Use our mathematical model to predict the perimeter of a painting with a side of 1.5 metres.

Hints:
We don’t have a painting with a side of 1.5 metres within the random sample of paintings from the Scottish National Gallery, but we can work out the perimeter of an hypothetical square painting with 1.5m sides, using our model - either using the plot from the previous question, or calculating it algebraically.

Data: HandHeight

This dataset, from Jessican M Utts and Robert F Heckard. 2015. Mind on Statistics (Cengage Learning)., records the height and handspan reported by a random sample of 167 students as part of a class survey.

The variables are:

height, measured in inches
handspan, measured in centimetres

The data are available at https://uoepsy.github.io/data/handheight.csv

Question 8

Consider the relationship between height (in inches) and handspan (in cm).

Read the handheight data into R, and investigate (visually) how handspan varies as a function of height for the students in the sample.

Do you notice any outliers or points that do not fit with the pattern in the rest of the data?

Comment on any main differences you notice between this relationship and the relationship between sides and perimeter of squares.

The handheight data set contains two variables, height and handspan, which are both numeric and continuous. We display the relationship between two numeric variables with a scatterplot.

We can also add marginal boxplots for each variable using the package ggExtra. Before using the package, make sure you have it installed via install.packages('ggExtra').

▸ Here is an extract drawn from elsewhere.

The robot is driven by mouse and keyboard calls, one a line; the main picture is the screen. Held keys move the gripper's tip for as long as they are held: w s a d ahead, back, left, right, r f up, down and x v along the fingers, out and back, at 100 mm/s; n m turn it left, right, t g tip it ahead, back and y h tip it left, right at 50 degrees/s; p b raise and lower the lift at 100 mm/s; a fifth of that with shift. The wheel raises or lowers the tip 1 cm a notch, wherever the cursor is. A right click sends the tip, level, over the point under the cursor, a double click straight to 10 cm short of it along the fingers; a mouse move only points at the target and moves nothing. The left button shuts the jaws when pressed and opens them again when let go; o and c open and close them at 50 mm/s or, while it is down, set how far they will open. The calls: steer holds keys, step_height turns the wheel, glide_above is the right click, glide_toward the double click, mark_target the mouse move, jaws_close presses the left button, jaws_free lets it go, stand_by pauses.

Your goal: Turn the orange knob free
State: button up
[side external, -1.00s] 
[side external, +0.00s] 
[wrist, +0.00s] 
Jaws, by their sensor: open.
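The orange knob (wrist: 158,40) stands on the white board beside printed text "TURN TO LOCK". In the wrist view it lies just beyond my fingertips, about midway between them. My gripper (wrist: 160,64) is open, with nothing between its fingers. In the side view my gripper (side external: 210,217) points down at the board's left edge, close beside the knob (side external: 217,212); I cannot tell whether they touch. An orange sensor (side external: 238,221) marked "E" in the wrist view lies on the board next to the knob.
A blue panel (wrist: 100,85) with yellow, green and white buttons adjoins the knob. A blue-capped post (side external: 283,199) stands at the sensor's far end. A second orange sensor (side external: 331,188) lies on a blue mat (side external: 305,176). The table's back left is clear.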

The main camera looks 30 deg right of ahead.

handheight <- read_csv(file = 'https://uoepsy.github.io/data/handheight.csv')

library(ggExtra)

plt <- ggplot(handheight, aes(x = height, y = handspan)) +
  geom_point(size = 3, alpha = 0.5) +
  labs(x = 'Height (in.)', y = 'Handspan (cm)')

ggMarginal(plt, type = 'boxplot')

Figure 3: The statistical relationship between height and handspan.

Outliers are extreme observations that do not seem to fit with the rest of the data. This could either be:

marginally along one axis: points that have an unusual (too high or too low) x-coordinate or y-coordinate;
jointly: observations that do not fit with the rest of the point cloud.

The boxplots in fig-handheight-scatterplot do not highlight any outliers in the marginal distributions of height and handspan. Furthermore, from the scatterplot we do not notice any extreme observations or points that do not fit with the rest of the point cloud.

We notice a moderate, positive (that is, increasing) linear relationship between height and handspan.

Recall Figure 2, displaying the relationship between side and perimeters of squares. In the plot we notice two points on top of each other, reflecting the fact that two squares having the same side will always have the same perimeter. In fact, the data from the Scottish National Gallery include two squared paintings with a side of 1.1m, both having a measured perimeter of 4.4m.

fig-handheight-scatterplot, instead, displays the relationship between height and handspan of a sample of students. The first thing that grabs our attention is the fact that students having the same height do not necessarily have the same handspan. Rather, we clearly see a variety of handspan values for students all having a height of, for example, 70in. To be more precise, the seven students who are 70 in. tall all have differing handspans.

Question 9

Hopefully, as part of the previous question, you created a scatterplot of handspans against heights. If not, make one now.

Try adding the following line of code to the scatterplot. It will add a best-fit line describing how handspan varies as a function of height. For the moment, the argument se = FALSE tells R to not display uncertainty bands.

geom_smooth(method = lm, se = FALSE)

Think about the differences you notice with between this and the figure you made in Question 6.

Relationships such as that between height and handspan show deviations from an “average pattern”. To model this, we need need to create a model that allows for deviations from the linear relationship. This is called a statistical model.

A statistical model includes both a deterministic function and a random error term: \[ Handspan = \beta_0 + \beta_1 \ Height + \epsilon \] or, in short, \[ y = \underbrace{\beta_0 + \beta_1 \ x}_{f(x)} + \underbrace{\epsilon}_{\text{random error}} \]

The deterministic function \(f(x)\) need not be linear if the scatterplot displays signs of nonlinearity, but in this course we focus primarily on linear relationships.

In the equation above, the terms \(\beta_0\) and \(\beta_1\) are numbers specifying where the line going through the data meets the y-axis and its slope (rate of increase/decrease).

Question 10

The line of best-fit is given by:¹ \[ \widehat{Handspan} = -3 + 0.35 \ Height \]

What is your best guess for the handspan of a student who is 73in tall?

And for students who are 5in?

Footnotes

Yes, the error term is gone. This is because the line of best-fit gives you the prediction of the average handspan for a given height, and not the individual handspan of a person, which will almost surely be different from the prediction of the line.↩︎